Our leadership is carried out according to one principle - I am the boss, you are a fool. You need unconditional submit not to the law but to the one who is at the top of the pyramid.

- It turns out that the last 26 years have been a time of missed opportunities?

- I would evaluate it the same way. The government relies on unprofitable large enterprises, does not reform the economy, moreover, it does not launch private capital legally. In fact, we have a country of siloviki and oligarchs, as it is customary to say in Russia today - chekists and oligarchs. They cannot manage the economy in a dignified manner.

There were amazing authorities in Poland: John Paul II, Lech Walesa, and Leszek Balcerowicz. I had pretty good contact with all of them. They made Poland a great European country with a perfectly functioning economy and very powerful political debate. There are two strong parties there: "Civic Platform" and "Law and Justice" - this is an example of how a country should be developed in a dignified manner. People choose those who can develop the economy with dignity.

In our case, when changing the political system, it was necessary to suffer a little deterioration, and then it would be better, but our communist members of parliament of the 12-13 convocation believed that the deterioration was due to democracy.

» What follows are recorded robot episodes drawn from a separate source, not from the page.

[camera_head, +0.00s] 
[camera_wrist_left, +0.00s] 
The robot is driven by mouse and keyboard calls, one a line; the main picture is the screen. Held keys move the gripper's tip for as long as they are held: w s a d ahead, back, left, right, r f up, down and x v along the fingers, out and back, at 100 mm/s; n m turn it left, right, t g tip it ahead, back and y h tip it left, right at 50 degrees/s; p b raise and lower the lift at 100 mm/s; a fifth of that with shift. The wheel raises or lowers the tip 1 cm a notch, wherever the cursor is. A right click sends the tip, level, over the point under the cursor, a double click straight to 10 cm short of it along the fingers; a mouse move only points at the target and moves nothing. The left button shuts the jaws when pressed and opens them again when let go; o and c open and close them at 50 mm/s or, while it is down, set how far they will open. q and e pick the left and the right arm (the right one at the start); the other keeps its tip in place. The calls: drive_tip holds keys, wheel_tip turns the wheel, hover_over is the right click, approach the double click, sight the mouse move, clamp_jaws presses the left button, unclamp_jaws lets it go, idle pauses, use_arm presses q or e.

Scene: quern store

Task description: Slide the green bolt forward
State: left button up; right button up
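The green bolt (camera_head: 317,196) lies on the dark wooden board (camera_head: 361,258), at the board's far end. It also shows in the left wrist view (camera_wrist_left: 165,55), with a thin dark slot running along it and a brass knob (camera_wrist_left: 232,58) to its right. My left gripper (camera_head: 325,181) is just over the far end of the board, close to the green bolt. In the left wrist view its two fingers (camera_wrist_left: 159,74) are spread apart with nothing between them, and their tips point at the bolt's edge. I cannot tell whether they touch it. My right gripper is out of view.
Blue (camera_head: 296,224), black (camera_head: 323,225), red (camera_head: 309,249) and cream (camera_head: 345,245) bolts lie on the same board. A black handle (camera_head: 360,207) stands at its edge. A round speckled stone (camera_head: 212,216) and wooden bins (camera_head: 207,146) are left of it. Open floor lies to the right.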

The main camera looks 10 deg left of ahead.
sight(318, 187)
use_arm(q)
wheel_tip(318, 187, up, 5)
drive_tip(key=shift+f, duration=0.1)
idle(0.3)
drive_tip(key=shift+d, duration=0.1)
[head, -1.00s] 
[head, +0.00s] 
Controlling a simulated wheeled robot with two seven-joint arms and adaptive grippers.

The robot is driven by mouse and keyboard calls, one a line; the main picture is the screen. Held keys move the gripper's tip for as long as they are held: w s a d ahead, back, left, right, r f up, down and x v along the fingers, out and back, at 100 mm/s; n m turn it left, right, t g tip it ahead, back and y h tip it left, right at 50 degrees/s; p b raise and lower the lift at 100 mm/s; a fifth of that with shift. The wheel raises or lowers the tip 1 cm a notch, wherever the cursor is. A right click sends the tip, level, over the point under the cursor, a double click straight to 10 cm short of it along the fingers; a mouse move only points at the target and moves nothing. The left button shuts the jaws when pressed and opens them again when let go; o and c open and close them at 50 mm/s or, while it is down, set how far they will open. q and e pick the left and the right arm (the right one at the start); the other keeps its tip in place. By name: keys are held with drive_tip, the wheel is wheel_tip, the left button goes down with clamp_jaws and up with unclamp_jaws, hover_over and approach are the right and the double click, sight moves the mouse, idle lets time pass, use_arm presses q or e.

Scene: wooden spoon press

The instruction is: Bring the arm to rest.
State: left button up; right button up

They found a dictator who is not literate in the economy and everything goes to retain power. The country cannot develop with such a dictator.

- There have been examples in history when authoritarian rulers, despite all the problems with democracy, cared about the welfare of citizens. Why does Lukashenka not pay attention to the wallets of Belarusians? Does it have something to do with his personal characteristics?

- Of course, this is due to his personal characteristics. To preserve power, alas, one cannot go to reforms because they do not tolerate primitive leaders.

Today we need leaders who understand what reforms are and implement them. At one time, advances towards reforms were condemned by the communist parliament, which left Lukashenka after the so-called referendum. This "referendum" did nothing other than handing over power to Lukashenka. We have not had elections for a long time, they have been falsified for all 26 years.

- Obviously, there is no need to wait for an improvement in life under this regime. The Belarusians are also fighting on the economic front. Many are calling for a boycott of the products of enterprises that sponsor the regime and the exchange of money into foreign currency. How do you assess such measures to combat the regime?

- People adapt to what they have. They are not fighting the regime, they are fighting for their own well-being.

Lukashenka presents popular resistance as a struggle against his power, anti-state activities, and other absolutely idiotic approaches. Only Lukashenka can arrest Fiaduta and other people, who never tried to solve anything by force, as terrorists in order to save his power. He always lied and will continue to lie.

It is difficult for me to say how effective such measures are. They can be assessed only if he himself is involved in them, alas, it is difficult to do this at 86.

- For over 254 protests have been going on in Belarus. Stanislau Stanislavavich, tell me, did the Belarusians surprise you?

- I expected protests but not so massive. The Belarusians have run out of patience. Any government is obliged to resign when hundreds of thousands of people take to the streets, but such power must have dignity. Gorbachev did the same, he was a domineering man, but he retained his dignity. Lukashenka has nothing to save, so he fights against those who oppose the authorities and calls them traitors. The biggest anti-Belarusian is himself.